Now, Walt Mossberg, I mentioned that there are others coming. What's the gamble here for all these companies? They're trying to — to figure — we have been talking about the way we as consumers use computers and the way content is delivered to us. So, what's the gamble that companies now have to make in terms of coming up with a model for the future?
Well, let me — to be fair, because we don't want to just be a commercial for Apple, Dell, H.P., Lenovo, and numerous others that are primarily identified with Windows computing are coming out with tablets.
A few of them will actually run Windows controlled by finger touch. Others will run Linux, and some will run Android, which is the Google operating system for smartphones.
The gamble they're taking, Jeff, is that they can come up with something that has a simple user interface, which this does — this has the same user interface as the iPhone, which has caught on very well — but, underneath, once you use that simple interface, you actually get more capability and sophistication than you get on a smartphone. That's one.
And the other gamble they're taking is that they don't cannibalize their laptop sales, because Paul is right that this is just the beginning, but, if this does — if this trend does catch on, some people are going to say, I'm not going to buy that netbook, which is a cheap laptop. I'm not going to buy the next laptop. I will stay with my old laptop and I'm going to go with the tablet.

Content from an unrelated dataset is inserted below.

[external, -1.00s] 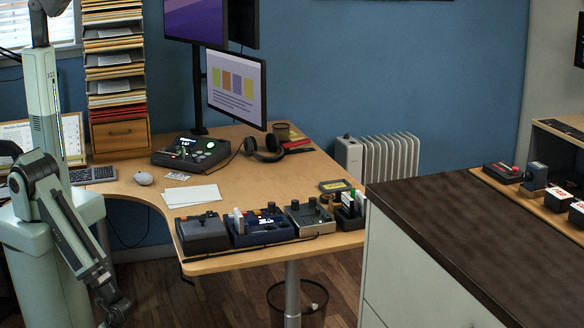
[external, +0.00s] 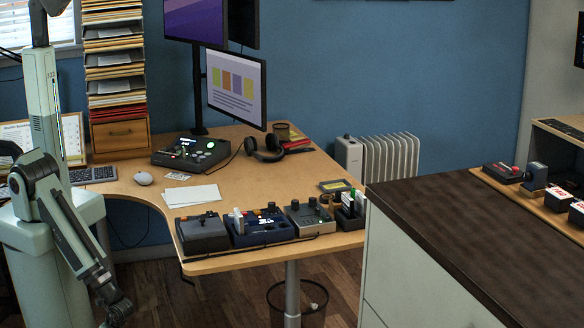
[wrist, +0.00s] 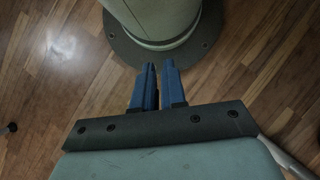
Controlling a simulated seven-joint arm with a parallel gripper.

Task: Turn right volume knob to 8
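Several small devices with knobs stand along the front edge of the desk (external: 236,263) in the external view. A grey box with dark knobs on top (external: 310,217) is toward the right of this row. A dark blue box with dark knobs (external: 262,232) is to its left. I cannot tell which knob is the right volume knob, and no dial numbers are legible. My gripper (wrist: 157,66) hangs low over the wooden floor, far left of the devices. Its two blue fingers are close together with a narrow gap at the tips, and nothing shows between them.
A dark grey box (external: 202,233) stands at the row's left end. A lit console (external: 190,152), headphones (external: 264,150) and white paper (external: 192,196) lie farther back. A dark-topped counter (external: 480,235) stands at right. A wire bin (external: 298,305) is below the desk.

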So, balancing — they have a lot of business decisions about pricing and margins and that sort of thing.
And, Paul, real briefly, I mean, they're also — Google is out there with another model we're waiting on to — more of a Web-based model, right? So, there's a lot more to come here.
Huge. This is a wide-open field. Apple's legitimated it, but the days are early. And there are lots of companies in the space. And we're going to see lots of fights between the companies, to the benefit of the consumers.
All right, Paul Saffo and Walt Mossberg, thank you both very much.